Third: Tyranny of the majority, is an idea that if unchecked a simple majority will ruin this country by making unfair, unbalanced, and unequal. James Madison wrote in Federalist Paper 51: "It is of great importance in a republic not only to guard the society against the oppression of its rulers but to guard one part of the society against the injustice of the other part. If a majority be united by a common interest, the rights of the minority will be insecure." It may be overwhelmingly popular to do something that the people want but, the freedoms of others and the separation of church and state must come first. Yes, Christianity is the largest religion in the country and it is for that reason we must work all the harder to make sure that its tenants don’t start tainting everything or soon we won’t have a democracy it will be a country like Iran. Public schools especially should be free from any political, social and religious agendas due to the diverse nature of the families that attend them.

In conclusion it is right that Intelligent Design and Creationism be taught in places where these beliefs can be shared by the group that wishes them taught. Places like private schools that are not funded by the state or federal government and in Sunday Schools.
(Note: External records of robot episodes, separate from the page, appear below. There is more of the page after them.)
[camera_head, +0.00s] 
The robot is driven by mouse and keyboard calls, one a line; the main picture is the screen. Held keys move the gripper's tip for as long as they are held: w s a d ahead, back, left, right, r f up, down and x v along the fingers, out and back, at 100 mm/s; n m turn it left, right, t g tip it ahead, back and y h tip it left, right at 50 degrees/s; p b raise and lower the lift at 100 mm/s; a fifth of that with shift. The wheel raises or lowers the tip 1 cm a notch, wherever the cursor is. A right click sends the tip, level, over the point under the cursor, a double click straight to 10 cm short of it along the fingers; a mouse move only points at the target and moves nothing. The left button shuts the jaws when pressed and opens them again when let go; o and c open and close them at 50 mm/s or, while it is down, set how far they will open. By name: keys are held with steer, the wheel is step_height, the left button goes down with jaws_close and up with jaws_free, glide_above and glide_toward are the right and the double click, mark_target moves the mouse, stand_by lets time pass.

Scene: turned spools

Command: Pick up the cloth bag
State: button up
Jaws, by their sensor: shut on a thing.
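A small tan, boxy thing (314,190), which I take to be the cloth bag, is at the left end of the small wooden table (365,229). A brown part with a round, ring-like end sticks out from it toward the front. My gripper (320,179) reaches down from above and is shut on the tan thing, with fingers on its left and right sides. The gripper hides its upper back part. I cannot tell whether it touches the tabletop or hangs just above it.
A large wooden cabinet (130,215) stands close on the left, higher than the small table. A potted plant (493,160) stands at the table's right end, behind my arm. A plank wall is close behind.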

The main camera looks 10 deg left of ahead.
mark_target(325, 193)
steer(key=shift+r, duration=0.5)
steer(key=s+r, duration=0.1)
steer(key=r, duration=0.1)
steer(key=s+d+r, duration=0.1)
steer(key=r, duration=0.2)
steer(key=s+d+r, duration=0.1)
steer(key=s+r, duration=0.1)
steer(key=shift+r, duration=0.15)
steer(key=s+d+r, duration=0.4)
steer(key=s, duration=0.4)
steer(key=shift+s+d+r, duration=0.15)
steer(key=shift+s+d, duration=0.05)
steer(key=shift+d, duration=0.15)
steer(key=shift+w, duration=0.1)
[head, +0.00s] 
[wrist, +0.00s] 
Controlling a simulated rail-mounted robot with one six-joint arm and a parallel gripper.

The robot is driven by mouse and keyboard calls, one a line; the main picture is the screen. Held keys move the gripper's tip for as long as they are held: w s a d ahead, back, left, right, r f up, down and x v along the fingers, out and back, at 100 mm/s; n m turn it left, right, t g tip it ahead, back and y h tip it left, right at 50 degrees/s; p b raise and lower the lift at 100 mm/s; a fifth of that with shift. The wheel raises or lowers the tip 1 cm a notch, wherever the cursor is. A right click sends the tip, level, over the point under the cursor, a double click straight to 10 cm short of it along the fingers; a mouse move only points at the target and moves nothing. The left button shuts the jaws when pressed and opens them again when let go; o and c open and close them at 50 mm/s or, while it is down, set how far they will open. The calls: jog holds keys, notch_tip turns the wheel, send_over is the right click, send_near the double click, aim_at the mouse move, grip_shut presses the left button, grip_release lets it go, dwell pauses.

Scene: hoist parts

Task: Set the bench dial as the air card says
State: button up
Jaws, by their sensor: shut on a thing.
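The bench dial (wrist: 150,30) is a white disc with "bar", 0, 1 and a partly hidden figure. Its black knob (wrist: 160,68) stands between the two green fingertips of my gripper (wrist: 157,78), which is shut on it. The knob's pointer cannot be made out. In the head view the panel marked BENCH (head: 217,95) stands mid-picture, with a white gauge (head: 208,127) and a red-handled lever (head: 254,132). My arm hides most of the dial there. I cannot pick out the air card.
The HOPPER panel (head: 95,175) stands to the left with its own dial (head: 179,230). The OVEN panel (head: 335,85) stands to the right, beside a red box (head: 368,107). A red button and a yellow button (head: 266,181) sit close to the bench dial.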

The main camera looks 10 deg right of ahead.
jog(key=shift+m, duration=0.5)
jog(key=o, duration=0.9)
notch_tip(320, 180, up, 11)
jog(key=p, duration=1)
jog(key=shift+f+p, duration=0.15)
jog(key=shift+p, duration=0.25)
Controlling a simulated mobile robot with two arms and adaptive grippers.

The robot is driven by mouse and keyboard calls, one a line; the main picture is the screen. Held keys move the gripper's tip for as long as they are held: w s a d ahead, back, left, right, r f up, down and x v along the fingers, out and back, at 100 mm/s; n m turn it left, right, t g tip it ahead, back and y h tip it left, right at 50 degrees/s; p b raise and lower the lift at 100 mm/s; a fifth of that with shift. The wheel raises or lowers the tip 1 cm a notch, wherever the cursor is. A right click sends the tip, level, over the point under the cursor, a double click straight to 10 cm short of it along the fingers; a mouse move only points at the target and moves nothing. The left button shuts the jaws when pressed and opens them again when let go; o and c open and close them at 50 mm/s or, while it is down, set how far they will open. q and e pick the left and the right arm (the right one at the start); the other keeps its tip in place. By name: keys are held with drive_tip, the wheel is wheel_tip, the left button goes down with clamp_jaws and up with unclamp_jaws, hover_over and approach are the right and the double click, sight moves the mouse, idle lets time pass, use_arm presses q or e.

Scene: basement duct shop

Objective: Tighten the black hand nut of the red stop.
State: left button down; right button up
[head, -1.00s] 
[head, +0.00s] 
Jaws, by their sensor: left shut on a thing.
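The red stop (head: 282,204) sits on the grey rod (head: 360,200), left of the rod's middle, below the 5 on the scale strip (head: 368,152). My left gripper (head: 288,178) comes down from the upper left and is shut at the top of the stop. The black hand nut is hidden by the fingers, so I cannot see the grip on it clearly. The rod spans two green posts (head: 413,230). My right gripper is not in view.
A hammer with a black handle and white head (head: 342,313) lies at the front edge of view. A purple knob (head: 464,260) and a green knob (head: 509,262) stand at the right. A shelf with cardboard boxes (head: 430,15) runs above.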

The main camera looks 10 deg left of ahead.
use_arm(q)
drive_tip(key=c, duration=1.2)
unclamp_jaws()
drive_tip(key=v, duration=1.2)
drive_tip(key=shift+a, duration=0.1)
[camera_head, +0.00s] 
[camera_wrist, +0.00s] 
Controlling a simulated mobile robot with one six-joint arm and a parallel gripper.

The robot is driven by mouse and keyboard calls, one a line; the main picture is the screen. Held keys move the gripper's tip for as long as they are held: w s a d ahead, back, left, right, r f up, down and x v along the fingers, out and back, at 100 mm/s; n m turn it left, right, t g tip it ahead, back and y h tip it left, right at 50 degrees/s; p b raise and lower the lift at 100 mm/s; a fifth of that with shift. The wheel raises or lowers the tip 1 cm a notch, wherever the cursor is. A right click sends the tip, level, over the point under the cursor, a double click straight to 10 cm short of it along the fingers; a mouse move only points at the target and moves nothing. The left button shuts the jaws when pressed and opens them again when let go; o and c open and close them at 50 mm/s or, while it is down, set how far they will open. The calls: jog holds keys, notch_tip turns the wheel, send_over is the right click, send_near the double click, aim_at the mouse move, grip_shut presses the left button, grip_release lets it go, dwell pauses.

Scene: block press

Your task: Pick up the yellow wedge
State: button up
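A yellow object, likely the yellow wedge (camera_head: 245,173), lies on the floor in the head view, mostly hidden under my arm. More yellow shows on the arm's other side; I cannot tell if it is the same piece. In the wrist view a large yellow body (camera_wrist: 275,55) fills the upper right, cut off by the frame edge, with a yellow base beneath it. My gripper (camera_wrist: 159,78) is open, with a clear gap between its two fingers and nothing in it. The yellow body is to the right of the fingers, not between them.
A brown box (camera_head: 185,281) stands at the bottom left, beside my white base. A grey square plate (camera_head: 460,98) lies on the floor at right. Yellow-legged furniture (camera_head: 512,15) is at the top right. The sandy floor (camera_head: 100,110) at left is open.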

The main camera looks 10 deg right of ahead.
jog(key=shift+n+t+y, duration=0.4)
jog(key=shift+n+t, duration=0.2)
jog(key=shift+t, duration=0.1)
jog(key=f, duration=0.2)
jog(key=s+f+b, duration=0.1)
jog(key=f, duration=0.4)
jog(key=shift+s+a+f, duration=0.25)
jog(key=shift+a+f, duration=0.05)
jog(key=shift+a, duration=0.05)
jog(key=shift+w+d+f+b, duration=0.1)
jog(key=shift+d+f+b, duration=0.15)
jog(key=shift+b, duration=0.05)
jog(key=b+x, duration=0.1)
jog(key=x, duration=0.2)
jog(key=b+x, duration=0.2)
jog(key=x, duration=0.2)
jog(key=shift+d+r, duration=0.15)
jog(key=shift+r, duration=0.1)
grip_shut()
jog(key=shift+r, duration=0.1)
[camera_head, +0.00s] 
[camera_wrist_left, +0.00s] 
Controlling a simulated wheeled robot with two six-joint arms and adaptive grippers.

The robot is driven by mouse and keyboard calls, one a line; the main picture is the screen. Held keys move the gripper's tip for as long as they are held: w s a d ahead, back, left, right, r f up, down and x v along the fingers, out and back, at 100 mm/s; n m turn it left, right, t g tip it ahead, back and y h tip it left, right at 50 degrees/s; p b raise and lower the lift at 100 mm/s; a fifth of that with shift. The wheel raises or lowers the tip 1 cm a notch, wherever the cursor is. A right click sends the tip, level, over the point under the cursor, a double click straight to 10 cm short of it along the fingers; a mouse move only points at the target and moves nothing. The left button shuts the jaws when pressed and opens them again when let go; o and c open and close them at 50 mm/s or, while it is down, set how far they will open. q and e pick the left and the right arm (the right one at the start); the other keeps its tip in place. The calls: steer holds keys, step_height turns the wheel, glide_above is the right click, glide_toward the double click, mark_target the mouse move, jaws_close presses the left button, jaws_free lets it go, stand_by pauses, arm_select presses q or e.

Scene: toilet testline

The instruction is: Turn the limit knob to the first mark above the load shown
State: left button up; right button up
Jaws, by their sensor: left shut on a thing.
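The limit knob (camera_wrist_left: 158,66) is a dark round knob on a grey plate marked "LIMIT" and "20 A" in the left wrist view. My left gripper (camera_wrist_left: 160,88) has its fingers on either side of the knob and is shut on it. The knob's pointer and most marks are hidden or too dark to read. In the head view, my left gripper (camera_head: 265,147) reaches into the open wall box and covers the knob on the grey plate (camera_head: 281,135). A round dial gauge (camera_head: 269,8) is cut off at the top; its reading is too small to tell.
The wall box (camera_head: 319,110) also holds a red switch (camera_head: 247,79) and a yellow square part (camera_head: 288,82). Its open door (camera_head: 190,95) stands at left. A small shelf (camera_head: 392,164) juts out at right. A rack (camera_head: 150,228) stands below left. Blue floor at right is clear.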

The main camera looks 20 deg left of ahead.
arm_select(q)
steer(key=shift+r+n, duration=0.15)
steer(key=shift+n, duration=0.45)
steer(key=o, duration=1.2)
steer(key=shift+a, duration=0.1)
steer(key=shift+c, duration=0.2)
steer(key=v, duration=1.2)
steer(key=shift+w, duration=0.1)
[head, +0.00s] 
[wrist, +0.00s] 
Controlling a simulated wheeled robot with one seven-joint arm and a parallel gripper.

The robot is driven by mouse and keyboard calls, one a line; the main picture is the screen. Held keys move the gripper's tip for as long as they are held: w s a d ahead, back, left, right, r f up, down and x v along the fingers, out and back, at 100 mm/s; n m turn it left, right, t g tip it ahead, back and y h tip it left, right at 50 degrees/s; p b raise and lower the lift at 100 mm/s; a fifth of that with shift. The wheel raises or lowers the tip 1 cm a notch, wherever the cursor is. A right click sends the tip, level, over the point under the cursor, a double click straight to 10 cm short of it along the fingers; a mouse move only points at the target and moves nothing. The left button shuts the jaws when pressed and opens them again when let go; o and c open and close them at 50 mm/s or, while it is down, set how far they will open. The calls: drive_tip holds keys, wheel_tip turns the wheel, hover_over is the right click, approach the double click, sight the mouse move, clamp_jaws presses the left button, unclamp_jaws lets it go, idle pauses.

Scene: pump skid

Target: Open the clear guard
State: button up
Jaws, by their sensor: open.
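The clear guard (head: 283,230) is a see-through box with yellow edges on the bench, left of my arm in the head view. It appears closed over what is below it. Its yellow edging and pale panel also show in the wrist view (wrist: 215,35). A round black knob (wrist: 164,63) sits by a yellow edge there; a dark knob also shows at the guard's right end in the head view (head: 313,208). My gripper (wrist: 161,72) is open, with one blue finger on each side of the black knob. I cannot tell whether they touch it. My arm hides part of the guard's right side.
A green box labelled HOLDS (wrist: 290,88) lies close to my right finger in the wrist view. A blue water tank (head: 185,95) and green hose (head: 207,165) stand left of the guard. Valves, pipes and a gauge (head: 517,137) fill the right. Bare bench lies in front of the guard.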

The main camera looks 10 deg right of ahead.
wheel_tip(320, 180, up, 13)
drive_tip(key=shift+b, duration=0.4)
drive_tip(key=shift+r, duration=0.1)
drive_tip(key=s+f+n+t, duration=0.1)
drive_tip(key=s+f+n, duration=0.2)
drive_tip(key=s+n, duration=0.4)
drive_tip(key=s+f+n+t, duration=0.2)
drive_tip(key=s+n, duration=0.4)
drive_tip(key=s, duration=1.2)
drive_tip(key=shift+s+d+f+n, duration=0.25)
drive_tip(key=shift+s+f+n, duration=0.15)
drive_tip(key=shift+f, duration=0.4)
However, due to the nature of these ideas it is wholly improper for them to be taught in science classes. A science class is a place where theories are gathered from unbiased sources and where they can be changed and challenged. Religion on the other hand is doctrine and must remain unchallenged. The only basis for these ideas is a belief in God and the evidence stemming from one source, the Bible. Further, the ideas of some are not the ideas of all and if the classroom must play host to one religion’s ideas on creation they would have to play host to all. For these reasons it is imperative that religion not play a part in our public education programs. Benjamin Franklin once said "When a Religion is good, I conceive it will support itself; and when it does not support itself, and God does not take care to support it so that its Professors are obliged to call for help of the Civil Power, it is a sign, I apprehend, of its being a bad one."